Print again only this span: the line with "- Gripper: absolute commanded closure", the line with "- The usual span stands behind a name", and all lines between them, exactly as given.

═══

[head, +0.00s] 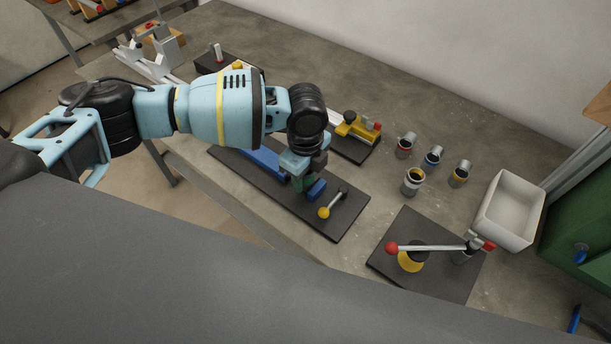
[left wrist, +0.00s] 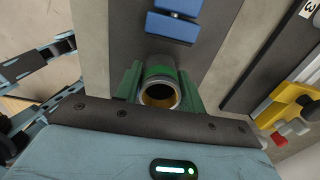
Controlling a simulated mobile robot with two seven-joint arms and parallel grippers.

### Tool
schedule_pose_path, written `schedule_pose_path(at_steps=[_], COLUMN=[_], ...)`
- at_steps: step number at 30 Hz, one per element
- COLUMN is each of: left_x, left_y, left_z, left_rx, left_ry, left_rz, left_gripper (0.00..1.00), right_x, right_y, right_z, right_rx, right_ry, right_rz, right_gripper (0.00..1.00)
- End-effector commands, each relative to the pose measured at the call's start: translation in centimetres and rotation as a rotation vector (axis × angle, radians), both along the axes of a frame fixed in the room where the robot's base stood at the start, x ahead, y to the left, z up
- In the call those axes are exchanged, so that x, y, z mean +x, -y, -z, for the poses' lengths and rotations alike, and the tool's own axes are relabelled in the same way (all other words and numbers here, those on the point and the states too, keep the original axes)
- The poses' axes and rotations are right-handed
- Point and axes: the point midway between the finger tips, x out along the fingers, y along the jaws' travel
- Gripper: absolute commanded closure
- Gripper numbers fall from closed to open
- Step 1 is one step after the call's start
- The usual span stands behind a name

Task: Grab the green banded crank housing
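The green banded crank housing (left wrist: 160,92) shows in the left wrist view as a short, hollow cylinder with a metal rim and a green band. Its open end faces the camera. Green upright pieces stand close on both sides of it. I cannot tell whether they are finger pads or part of a holder. My left gripper (head: 303,178) is low over the dark fixture board (head: 343,218) in the head view, right at the housing. Its fingertips are mostly hidden, so contact is unclear. A blue block (left wrist: 176,18) lies just beyond the housing. My right gripper is out of view.
Several other banded cylinders (head: 412,181) stand on the bench to the right, near a white bin (head: 510,210). A yellow clamp fixture (head: 355,128) is close behind my gripper. A yellow-knobbed lever (head: 333,204) and a red-knobbed lever (head: 430,247) stick up nearby.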

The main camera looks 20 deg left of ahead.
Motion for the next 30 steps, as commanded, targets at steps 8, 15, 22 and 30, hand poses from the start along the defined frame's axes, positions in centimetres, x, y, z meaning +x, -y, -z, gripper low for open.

═══

→ **Task output**:
- Gripper: absolute commanded closure
- Gripper numbers fall from closed to open
- Step 1 is one step after the call's start
- The usual span stands behind a name

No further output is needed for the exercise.